Tuesday 17 June 2014

Skin deep


Somebody accused me of writing about horseflies yesterday because I had run out of subject matter.

Although it is true that if I have nothing to write about, I write about it anyway, but unless you have experienced what it is like to be outside my workshop trying to shape marble whilst keeping more eyes out for the bloody things than are actually in your head, then you will not appreciate just how large they figure in my Summer working life in the country.

When I had a workshop right in the middle of town, Summer brought different distractions, and these usually came in the form of young women who were dressed for the weather. The other distraction was the almost daily ritual of celebrity-spotting.

A lot of very big names came to our yard - I stood next to Barbara Streisand as she made the ill-fated phone-call to her brokers which lost her a small fortune. She was very short, very hard and had very piercing eyes.

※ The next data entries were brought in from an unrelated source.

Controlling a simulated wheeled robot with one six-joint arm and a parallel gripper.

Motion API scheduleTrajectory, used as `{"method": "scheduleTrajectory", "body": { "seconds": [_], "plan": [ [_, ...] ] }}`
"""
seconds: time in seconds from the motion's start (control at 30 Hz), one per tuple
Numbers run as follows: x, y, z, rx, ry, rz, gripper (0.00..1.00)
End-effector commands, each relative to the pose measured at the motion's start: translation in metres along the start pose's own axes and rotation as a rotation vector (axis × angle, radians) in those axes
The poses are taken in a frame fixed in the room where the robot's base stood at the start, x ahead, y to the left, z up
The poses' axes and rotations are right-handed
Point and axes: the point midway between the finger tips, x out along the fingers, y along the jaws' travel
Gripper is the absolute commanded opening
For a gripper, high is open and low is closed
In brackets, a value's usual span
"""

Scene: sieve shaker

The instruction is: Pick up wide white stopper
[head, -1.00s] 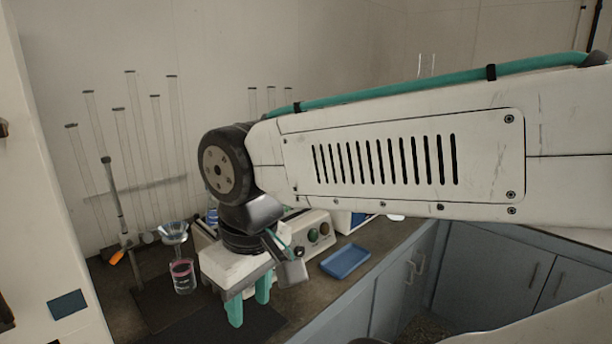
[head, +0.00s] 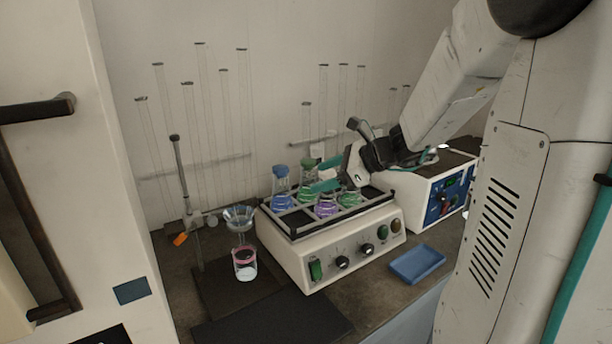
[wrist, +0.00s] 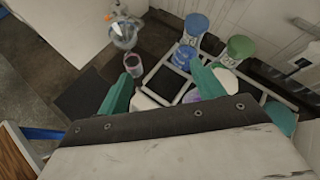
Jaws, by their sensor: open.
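A rounded white top, which looks like the wide white stopper (wrist: 229,80), shows in the wrist view just right of my right finger, partly hidden by it. Purple glass shows beside it; I cannot tell for sure that the stopper sits on that flask. In the head view I cannot make the stopper out; a purple flask (head: 326,208) stands in the shaker rack below my fingers. My gripper (head: 327,175) is open and empty over the rack, tilted, its teal fingers pointing left. In the wrist view, my gripper (wrist: 160,71) has its fingers wide apart, with rack bars between and beyond them.
A blue-stoppered flask (head: 281,182) and a green-stoppered flask (head: 308,175) stand close by in the shaker (head: 290,250). A funnel (head: 238,217) over a beaker (head: 245,264) stands left. A blue tray (head: 417,264) lies in front; a blue-panelled box (head: 445,200) stands right.

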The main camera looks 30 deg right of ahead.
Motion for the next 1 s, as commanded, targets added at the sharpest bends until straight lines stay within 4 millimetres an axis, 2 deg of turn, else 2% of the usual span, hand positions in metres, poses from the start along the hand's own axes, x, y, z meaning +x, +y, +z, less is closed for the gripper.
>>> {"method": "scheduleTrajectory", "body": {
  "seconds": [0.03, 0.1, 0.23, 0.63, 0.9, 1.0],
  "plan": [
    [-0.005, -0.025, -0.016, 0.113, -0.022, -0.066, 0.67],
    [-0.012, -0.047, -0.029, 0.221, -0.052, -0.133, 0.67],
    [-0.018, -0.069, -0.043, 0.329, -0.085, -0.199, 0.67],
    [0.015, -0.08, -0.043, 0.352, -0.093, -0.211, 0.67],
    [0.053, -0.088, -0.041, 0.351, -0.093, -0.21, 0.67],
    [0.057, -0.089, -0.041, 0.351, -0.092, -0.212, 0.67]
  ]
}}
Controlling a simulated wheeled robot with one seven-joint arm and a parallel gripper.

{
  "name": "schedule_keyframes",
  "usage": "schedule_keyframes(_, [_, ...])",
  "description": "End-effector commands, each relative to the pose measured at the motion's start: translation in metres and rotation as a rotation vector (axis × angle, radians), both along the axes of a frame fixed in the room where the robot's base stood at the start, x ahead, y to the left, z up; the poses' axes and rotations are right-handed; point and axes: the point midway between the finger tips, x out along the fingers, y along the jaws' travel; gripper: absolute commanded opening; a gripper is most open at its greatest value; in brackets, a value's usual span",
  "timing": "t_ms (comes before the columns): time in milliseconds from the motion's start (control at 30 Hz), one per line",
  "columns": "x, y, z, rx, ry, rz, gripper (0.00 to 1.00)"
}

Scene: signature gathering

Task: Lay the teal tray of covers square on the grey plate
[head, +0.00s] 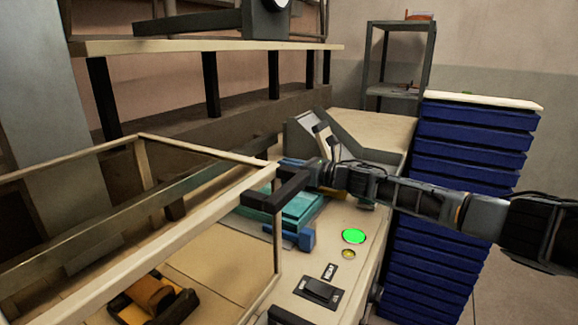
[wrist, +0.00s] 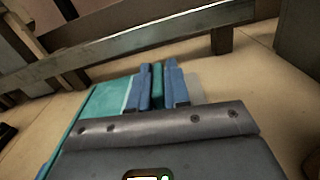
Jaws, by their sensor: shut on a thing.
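The teal tray (head: 298,207) sits on the machine's cream bed in the head view, partly hidden by a dark bar. It also shows at the left of the wrist view (wrist: 98,103). My gripper (wrist: 158,70) is shut on a narrow teal part of the tray, held between its two blue fingers. The covers cannot be made out. A pale grey patch, apparently the grey plate (head: 247,214), shows at the tray's left edge. I cannot tell whether the tray rests on it or is square to it.
A cream guard frame (head: 105,252) crosses the near left. A blue block (head: 300,238) lies at the tray's front. A green button (head: 354,236) and a black switch (head: 319,290) are on the near bed. A tall stack of blue trays (head: 470,150) stands at the right.

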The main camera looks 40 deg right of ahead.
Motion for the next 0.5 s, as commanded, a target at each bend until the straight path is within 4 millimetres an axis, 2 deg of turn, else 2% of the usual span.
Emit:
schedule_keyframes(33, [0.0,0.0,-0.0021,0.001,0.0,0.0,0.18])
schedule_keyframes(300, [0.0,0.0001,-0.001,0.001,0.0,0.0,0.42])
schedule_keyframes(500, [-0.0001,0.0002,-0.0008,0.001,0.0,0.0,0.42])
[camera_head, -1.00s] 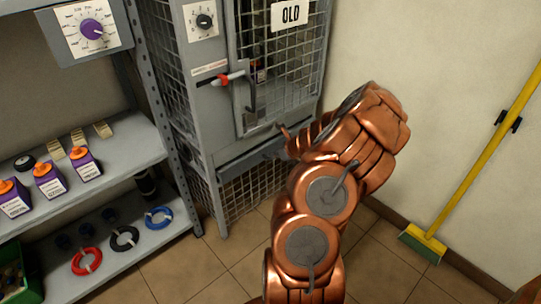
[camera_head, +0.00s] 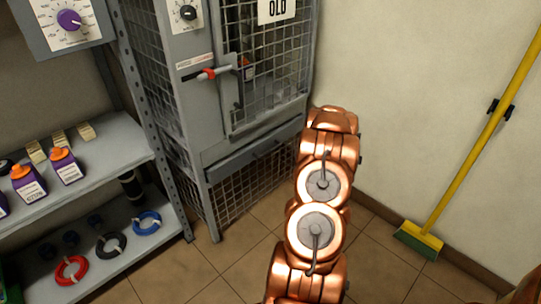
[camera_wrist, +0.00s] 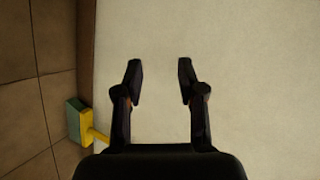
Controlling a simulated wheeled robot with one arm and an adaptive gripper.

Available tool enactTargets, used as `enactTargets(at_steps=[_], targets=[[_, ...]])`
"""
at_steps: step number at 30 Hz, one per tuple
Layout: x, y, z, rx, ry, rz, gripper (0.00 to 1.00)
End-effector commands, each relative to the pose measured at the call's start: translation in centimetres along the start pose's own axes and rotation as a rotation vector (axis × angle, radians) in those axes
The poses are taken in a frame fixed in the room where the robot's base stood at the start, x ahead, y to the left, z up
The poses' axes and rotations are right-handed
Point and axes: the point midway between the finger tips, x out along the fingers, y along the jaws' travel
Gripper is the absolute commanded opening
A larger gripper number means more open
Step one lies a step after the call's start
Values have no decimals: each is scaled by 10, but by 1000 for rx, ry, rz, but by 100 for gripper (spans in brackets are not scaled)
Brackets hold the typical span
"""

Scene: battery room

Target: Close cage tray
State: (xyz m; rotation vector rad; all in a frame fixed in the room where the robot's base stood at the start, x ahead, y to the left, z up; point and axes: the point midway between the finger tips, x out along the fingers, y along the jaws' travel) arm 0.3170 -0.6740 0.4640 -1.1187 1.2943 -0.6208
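The cage tray (camera_head: 232,168) is a grey drawer front low in the wire cage (camera_head: 275,80), under the mesh door. Its front looks about level with the cage frame; I cannot tell whether a small gap is left. My gripper (camera_wrist: 160,80) is open and empty in the wrist view, its two dark fingers apart in front of the pale wall. In the head view my copper arm stands to the right of the tray and hides the gripper. The tray does not show in the wrist view.
A red-handled lever (camera_head: 212,73) sits on the cage front. A shelf (camera_head: 105,150) with purple bottles and cable coils stands at left. A yellow broom (camera_head: 470,165) leans on the right wall; its green head (camera_wrist: 75,120) shows in the wrist view. Floor before the cage is clear.

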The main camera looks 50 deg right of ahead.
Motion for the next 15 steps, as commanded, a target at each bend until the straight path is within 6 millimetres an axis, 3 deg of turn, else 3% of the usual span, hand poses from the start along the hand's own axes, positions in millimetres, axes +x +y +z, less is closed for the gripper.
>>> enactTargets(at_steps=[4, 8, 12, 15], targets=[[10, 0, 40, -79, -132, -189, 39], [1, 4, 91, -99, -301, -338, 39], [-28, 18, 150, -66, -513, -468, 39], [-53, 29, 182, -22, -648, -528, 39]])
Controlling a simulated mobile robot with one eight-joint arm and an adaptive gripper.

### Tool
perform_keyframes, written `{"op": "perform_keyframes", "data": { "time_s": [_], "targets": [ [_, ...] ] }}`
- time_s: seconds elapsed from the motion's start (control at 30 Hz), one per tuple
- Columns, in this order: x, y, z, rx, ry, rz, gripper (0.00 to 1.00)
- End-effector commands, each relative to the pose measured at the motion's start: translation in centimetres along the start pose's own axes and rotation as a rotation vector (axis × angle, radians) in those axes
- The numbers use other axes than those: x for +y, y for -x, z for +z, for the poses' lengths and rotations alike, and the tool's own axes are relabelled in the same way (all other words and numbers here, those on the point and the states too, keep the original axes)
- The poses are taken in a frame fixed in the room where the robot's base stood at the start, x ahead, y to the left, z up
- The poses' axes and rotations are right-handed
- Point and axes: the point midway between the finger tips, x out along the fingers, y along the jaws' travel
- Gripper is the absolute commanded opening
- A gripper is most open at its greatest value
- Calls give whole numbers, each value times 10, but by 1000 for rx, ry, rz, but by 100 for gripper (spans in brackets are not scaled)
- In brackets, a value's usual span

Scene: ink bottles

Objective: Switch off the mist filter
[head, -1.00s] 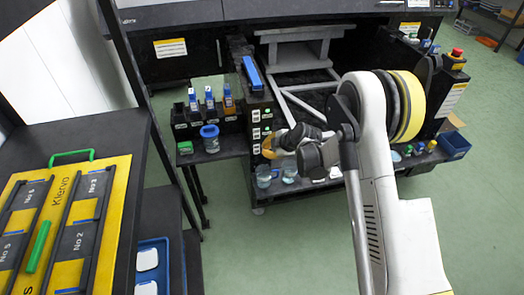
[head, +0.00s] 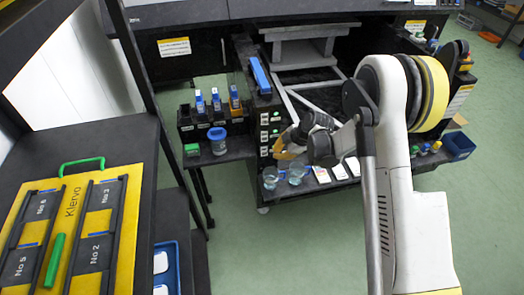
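A column of several small white switch plates with green marks (head: 264,135) runs down the front of a black cabinet, below a long blue bar. Their labels are too small to read, so I cannot tell which one belongs to the mist filter. My gripper (head: 284,150) is close to the right of the lower plates, its yellow-orange part toward the panel. I cannot tell whether it touches a plate. Its fingertips are too small and partly hidden by the dark wrist to show whether they are open or shut.
Bottles with blue and orange tops (head: 217,103) stand in a black rack left of the panel, with a blue-lidded jar (head: 217,140) in front. Glass beakers (head: 270,178) and white cards stand on the low shelf below my gripper. A yellow board (head: 128,210) lies on the left bench.

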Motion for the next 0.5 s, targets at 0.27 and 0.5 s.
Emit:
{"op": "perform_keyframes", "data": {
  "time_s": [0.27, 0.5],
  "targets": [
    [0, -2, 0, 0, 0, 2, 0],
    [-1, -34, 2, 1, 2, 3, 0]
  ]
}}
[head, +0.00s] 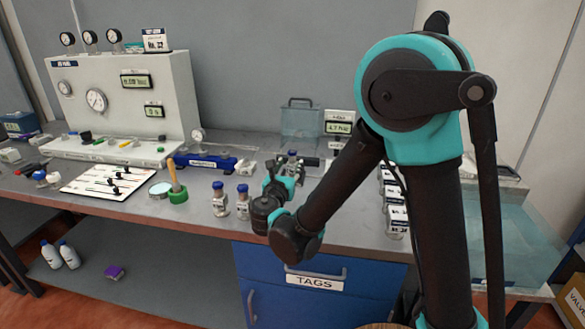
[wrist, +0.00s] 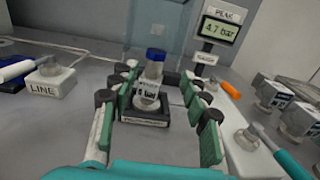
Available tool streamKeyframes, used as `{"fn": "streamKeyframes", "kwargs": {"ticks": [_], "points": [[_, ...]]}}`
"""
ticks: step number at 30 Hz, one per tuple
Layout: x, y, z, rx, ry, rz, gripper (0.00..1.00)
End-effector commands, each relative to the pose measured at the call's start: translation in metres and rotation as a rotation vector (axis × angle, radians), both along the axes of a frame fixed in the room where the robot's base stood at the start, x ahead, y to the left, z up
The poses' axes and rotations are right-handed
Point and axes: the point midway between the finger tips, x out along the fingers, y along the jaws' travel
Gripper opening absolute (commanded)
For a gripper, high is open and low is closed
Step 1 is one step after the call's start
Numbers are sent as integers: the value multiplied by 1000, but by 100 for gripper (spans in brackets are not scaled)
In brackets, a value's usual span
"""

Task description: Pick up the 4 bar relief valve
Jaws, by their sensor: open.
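The 4 bar relief valve (wrist: 151,75) is a small clear and metal body with a blue cap and a white "4 bar" label. It stands upright in a dark labelled stand (wrist: 144,112) in the wrist view. My gripper (wrist: 159,84) is open, with its green-padded fingers on either side of the valve. I cannot tell whether they touch it. In the head view my gripper (head: 288,168) is over the bench, and the valve there is largely hidden by my arm.
Two other blue-capped valves (head: 219,198) (head: 242,200) stand on the bench left of my gripper. A "PEAK" display (wrist: 220,31) reading 4.7 bar and a clear box (wrist: 160,28) stand behind. A white "LINE" block (wrist: 48,82) is at left, labelled blocks (wrist: 272,92) at right.

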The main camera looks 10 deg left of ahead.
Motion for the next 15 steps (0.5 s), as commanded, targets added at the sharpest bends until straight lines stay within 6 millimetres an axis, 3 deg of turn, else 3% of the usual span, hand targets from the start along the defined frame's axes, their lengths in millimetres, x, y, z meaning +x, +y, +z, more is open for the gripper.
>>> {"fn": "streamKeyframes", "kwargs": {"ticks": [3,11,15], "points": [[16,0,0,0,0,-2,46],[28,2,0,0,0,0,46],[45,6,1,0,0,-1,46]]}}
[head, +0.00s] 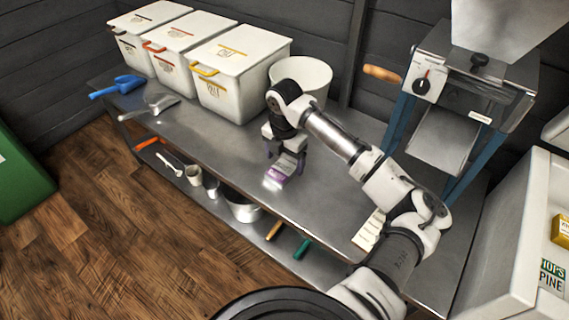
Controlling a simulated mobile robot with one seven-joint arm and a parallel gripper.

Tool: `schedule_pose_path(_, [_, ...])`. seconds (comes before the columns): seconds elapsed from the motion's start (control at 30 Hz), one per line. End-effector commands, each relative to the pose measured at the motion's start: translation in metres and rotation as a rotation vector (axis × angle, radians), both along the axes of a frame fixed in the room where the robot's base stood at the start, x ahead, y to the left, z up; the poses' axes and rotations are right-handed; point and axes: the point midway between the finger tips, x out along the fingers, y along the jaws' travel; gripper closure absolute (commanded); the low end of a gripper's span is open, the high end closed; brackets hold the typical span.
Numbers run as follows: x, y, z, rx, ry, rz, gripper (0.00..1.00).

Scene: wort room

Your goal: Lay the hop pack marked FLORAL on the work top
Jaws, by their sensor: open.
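A small purple and white pack (279,172) lies on the steel work top (330,197), near its front edge. Its lettering is too small to read, so I cannot tell whether it is marked FLORAL. My gripper (285,157) points down at the pack with its dark fingers apart. It is open, and its fingers are around or just behind the pack's far end; I cannot tell whether they touch it. The far end is partly hidden by the gripper.
Several lidded white bins (241,74) and a white bucket (301,74) stand along the back. A blue scoop (122,84) and a metal scoop (157,103) lie left. A mill (470,85) stands right, beside a white chest (515,235) holding a PINE hop pack (552,276).

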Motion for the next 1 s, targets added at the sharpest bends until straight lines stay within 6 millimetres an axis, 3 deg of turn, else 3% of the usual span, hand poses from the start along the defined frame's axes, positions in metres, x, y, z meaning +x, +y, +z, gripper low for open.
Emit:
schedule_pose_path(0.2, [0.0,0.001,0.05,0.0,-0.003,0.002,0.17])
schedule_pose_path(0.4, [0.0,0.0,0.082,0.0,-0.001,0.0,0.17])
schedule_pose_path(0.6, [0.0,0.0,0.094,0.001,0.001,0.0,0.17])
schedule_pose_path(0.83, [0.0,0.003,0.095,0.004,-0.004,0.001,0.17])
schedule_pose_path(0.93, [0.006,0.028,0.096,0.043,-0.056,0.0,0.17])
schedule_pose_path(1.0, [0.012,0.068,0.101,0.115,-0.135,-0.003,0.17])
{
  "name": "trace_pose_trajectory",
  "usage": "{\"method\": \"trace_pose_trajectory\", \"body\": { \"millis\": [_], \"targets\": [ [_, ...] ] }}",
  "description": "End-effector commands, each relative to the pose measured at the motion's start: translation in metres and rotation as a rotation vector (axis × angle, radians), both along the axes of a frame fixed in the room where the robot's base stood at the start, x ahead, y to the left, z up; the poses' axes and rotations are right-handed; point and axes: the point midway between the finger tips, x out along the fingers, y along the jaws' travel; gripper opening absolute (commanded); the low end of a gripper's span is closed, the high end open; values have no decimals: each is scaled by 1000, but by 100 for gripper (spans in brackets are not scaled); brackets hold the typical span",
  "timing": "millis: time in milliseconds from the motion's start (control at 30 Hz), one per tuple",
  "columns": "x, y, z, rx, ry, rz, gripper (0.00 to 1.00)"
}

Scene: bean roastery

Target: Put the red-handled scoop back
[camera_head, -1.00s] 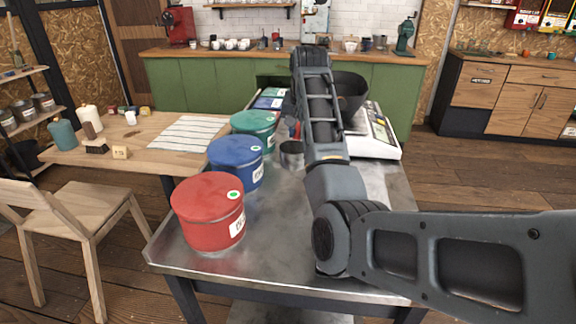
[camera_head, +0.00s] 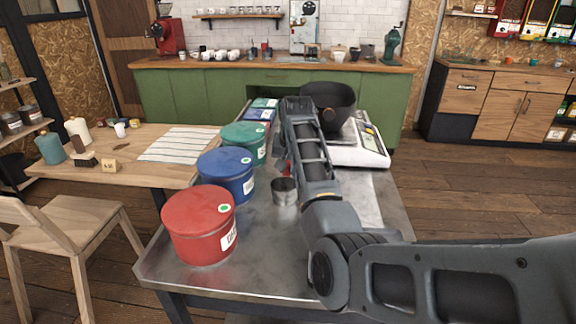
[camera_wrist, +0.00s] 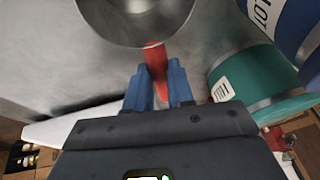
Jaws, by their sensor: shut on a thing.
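The scoop has a round grey metal bowl and a red handle (camera_wrist: 156,62). In the wrist view its bowl is at the top edge, partly cut off. My gripper (camera_wrist: 158,80) is shut on the red handle, with a blue finger on each side. In the head view the metal bowl (camera_head: 285,191) is over the steel table, right of the blue canister (camera_head: 226,175), and a bit of red shows just behind it. My arm hides most of the gripper there. I cannot tell whether the bowl touches the table.
A red canister (camera_head: 198,225) stands at the table's front left, with a green canister (camera_head: 244,142) behind the blue one. A white scale (camera_head: 365,152) with a black bowl (camera_head: 327,103) stands at the back right. The steel table (camera_head: 255,262) is bare at the front.

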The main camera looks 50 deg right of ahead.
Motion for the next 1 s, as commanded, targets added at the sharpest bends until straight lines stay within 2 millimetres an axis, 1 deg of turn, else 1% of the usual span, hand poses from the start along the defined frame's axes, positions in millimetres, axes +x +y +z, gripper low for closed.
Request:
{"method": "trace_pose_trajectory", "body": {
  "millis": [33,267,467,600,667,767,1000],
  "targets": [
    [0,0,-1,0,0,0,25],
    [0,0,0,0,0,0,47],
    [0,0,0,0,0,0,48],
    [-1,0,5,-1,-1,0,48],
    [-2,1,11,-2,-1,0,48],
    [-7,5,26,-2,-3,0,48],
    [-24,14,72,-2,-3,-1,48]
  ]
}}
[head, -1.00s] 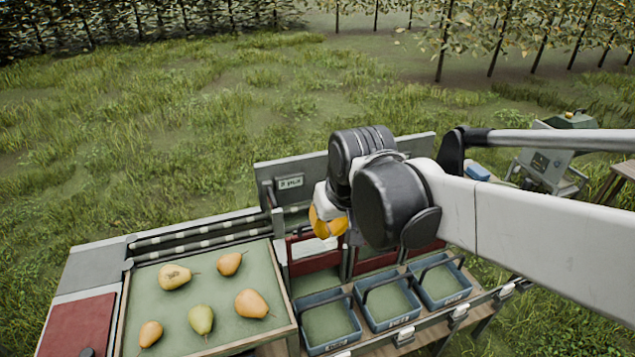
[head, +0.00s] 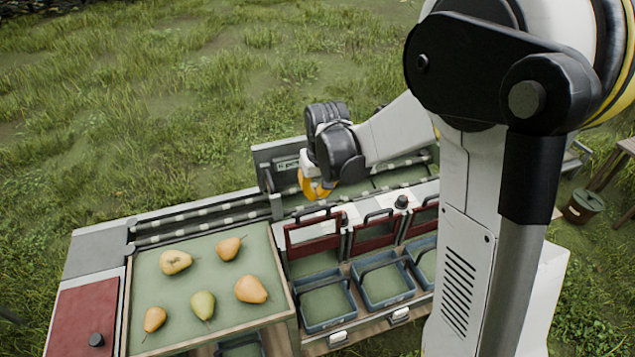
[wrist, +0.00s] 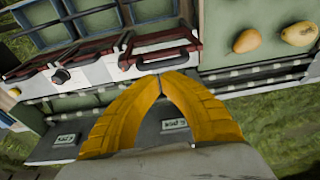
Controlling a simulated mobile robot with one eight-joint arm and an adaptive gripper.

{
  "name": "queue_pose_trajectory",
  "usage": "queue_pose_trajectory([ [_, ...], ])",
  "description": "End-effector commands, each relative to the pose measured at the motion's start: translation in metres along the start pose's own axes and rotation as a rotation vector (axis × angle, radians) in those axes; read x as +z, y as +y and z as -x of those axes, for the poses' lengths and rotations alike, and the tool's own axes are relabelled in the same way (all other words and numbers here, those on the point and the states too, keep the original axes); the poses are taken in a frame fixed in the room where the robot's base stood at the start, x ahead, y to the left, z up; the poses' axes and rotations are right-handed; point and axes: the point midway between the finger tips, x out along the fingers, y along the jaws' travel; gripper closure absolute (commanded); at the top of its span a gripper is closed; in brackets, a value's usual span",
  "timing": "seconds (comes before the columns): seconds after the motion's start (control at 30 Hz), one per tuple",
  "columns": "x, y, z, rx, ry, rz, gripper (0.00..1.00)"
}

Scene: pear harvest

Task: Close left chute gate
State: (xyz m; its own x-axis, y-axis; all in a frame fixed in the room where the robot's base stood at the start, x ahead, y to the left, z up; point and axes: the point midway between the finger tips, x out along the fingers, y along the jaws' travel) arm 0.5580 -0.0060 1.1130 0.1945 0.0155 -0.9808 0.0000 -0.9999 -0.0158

Gary Glitter came to my workshop with a young (but not that young) girl, and I was surprised at how tall Prince Charles is, compared to his mother. Jennifer Saunders was there as well, but not at the same time. That would have been like some mad Shell poster, with every type of wildlife there could possibly be, packed together in about one square yard of British countryside.

I think just about celebrity must have visited Bath at one time or another - it must be one of those 'must see' places to tick off your list. I mean, can you imagine someone in the public eye admitting to never having visited Paris? Unthinkable.

For this reason, Bath has always been a shallow, almost fatuous place where nothing of any real importance has ever happened. It is a smallish town which calls itself a city, and it is entirely composed of facades which bear no relation to the rooms and real lives behind them. Historically, it has always been this way and is despised by many serious people for being so.

So unlike Bristol, which is only 12 miles up the road. Bristol has a buzz to it which is kept fresh by a seemingly continuous influx of young, ambitious people, some of whom move there after they have grown up in Bath. Once they get there, you never see them again.

When I first moved here in 1971-2, it was a retirement town, packed full of genteel retirees with one foot over the threshold of the gates of death. They didn't like us young lot, and made it very clear.

Well we cleaned the place up for them - in more ways than one. Every building was black from coal-smoke, and could be bought very cheaply. I have friends who bought houses for £2000 then which are worth about £1 million now.

After a brief spell of disinterest, tourism is now the main industry here as it always has been, and the infrastructure which services it affects every aspect of life in the city.

I like the tourists - they make me feel lucky to be here, having lived in towns which empty in the Summer. Anyway, it's too late to move to Bristol now. I would like a nice little flat in central London though...

31 comments:

  1. Hello Tom:

    Horseflies are loathsome - we sympathise.

    Bath is lovely - we actually rather liked it in the 1950s when the stone everywhere was completely blackened by coal dust. But perhaps that is perverse.

    Tourists are tourists - but they contribute greatly to the local economy and must be blessed, at least in part, for that.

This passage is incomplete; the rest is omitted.